◆ TO DO
Find the word "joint" in the listing; pull out each line holding it.

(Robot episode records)
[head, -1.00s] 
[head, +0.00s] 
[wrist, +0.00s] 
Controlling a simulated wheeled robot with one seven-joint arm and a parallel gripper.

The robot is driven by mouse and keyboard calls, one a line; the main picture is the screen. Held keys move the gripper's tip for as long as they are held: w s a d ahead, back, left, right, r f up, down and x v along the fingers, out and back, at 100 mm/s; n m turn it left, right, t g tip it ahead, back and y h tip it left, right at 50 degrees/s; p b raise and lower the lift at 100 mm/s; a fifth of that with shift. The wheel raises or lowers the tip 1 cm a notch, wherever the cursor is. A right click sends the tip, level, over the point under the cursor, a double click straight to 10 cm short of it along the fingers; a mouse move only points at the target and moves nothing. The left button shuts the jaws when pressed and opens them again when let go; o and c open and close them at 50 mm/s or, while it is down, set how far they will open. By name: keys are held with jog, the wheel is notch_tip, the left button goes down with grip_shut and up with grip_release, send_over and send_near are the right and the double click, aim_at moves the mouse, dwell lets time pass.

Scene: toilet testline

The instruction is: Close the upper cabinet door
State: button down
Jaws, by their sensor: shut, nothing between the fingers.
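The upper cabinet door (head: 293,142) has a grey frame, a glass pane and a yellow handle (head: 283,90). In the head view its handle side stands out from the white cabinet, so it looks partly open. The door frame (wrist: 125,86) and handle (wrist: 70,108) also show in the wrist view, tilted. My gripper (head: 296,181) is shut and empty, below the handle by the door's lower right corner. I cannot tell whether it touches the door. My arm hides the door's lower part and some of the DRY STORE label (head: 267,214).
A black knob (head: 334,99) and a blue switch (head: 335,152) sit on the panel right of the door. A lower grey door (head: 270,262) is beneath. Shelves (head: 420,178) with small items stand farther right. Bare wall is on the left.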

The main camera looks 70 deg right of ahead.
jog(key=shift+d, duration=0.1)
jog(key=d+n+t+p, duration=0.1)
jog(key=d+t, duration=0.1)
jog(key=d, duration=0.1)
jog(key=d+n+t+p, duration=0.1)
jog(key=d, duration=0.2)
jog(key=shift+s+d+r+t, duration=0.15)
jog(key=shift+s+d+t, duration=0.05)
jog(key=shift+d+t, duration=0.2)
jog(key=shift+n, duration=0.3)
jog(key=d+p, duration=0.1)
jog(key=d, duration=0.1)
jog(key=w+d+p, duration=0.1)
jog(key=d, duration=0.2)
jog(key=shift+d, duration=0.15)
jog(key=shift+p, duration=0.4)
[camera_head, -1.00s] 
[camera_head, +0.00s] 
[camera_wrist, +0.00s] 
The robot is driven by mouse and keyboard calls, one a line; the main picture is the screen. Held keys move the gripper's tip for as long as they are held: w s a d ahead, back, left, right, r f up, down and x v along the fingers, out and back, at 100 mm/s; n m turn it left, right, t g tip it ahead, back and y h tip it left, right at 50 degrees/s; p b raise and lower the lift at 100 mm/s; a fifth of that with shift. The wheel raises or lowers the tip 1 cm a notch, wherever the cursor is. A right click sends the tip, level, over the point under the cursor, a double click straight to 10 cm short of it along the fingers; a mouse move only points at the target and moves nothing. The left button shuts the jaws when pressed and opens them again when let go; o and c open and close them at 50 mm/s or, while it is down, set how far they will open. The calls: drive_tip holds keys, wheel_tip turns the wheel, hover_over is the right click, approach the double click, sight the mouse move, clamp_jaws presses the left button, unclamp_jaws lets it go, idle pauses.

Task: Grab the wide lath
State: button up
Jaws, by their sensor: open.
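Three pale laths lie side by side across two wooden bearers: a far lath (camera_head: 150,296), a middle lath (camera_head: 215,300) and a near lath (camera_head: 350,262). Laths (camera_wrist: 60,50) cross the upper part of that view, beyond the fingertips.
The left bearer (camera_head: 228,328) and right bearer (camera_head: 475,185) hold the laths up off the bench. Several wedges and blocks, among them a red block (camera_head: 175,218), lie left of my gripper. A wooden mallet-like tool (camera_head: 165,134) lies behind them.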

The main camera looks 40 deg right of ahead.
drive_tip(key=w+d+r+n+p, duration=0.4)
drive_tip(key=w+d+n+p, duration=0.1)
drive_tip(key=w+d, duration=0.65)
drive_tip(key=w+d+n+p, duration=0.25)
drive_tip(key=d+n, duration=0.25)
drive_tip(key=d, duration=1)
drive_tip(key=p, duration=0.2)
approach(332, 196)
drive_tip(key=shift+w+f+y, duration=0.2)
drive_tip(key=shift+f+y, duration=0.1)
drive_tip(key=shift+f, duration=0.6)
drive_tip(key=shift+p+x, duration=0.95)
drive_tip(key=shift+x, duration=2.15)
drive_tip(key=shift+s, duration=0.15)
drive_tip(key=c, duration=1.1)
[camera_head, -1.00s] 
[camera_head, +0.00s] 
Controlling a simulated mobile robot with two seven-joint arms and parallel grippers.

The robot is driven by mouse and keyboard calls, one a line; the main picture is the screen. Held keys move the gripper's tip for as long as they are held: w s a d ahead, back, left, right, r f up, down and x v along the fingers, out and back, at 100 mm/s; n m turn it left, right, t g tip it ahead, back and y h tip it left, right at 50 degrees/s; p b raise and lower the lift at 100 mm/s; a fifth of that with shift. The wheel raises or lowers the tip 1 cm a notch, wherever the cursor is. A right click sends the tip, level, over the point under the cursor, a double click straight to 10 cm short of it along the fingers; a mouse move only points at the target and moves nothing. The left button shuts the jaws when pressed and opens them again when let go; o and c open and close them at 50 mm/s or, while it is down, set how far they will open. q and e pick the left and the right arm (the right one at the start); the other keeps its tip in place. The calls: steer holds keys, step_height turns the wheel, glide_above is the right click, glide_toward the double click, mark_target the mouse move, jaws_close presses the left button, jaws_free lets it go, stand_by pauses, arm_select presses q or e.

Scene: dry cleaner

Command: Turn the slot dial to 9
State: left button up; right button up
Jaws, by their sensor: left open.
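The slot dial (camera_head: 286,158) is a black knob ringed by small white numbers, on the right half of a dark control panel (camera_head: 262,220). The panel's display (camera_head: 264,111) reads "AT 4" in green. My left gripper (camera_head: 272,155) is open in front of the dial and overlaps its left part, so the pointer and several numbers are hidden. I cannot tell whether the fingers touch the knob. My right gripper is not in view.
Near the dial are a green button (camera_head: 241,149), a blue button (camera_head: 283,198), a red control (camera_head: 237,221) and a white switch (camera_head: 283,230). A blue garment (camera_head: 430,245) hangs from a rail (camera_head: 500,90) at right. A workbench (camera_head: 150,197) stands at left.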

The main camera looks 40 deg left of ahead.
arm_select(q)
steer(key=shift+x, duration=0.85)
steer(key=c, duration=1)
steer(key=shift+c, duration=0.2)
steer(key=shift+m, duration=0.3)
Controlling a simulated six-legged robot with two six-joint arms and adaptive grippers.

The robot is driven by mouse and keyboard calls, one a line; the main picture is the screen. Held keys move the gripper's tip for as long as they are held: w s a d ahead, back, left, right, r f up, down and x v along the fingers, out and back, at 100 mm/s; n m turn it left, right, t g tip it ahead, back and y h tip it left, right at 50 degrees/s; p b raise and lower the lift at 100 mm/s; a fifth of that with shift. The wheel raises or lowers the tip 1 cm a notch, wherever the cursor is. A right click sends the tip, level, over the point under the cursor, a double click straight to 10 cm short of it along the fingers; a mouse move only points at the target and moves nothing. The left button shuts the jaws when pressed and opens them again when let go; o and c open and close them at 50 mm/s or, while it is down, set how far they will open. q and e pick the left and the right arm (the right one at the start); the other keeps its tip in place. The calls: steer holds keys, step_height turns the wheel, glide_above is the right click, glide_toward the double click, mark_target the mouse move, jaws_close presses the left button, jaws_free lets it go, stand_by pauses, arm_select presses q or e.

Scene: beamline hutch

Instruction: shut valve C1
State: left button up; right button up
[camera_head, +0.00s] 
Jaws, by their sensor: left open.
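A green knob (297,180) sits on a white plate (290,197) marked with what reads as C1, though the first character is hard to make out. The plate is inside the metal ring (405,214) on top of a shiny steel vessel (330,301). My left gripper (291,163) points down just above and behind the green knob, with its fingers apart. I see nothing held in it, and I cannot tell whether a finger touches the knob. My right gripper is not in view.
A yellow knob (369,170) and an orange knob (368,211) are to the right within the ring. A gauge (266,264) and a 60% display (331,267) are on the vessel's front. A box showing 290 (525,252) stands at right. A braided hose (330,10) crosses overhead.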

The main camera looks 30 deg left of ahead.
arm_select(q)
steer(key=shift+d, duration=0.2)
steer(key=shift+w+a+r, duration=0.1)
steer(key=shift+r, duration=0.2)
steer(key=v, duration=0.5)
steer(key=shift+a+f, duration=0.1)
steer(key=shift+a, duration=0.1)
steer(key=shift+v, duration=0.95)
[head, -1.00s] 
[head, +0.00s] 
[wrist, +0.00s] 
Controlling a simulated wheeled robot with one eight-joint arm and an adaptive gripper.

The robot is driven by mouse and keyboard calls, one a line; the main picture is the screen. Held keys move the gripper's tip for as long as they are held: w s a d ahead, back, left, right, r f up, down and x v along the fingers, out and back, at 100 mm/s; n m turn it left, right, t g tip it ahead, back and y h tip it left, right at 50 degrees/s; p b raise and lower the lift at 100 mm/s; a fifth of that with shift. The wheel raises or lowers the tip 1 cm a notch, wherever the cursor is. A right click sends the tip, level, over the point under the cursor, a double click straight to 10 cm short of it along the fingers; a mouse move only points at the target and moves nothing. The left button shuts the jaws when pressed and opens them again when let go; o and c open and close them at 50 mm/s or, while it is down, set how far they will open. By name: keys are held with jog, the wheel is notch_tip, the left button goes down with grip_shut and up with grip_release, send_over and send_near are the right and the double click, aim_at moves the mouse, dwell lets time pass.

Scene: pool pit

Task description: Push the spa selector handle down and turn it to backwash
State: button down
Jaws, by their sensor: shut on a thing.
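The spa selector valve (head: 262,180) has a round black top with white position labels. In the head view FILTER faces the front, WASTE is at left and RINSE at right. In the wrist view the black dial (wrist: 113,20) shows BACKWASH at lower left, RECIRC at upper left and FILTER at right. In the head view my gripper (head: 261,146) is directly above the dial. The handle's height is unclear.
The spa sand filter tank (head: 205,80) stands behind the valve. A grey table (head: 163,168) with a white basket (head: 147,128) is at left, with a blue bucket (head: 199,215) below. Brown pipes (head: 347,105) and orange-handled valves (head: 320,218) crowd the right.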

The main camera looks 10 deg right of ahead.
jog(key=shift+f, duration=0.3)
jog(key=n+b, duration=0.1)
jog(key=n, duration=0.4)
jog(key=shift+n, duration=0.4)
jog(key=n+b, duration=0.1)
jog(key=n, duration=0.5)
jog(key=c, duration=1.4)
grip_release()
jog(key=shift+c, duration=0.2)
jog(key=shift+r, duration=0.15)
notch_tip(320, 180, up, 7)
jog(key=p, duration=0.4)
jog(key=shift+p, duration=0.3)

◆ TASK RESPONSE
Controlling a simulated wheeled robot with one seven-joint arm and a parallel gripper.
Controlling a simulated mobile robot with two seven-joint arms and parallel grippers.
Controlling a simulated six-legged robot with two six-joint arms and adaptive grippers.
Controlling a simulated wheeled robot with one eight-joint arm and an adaptive gripper.

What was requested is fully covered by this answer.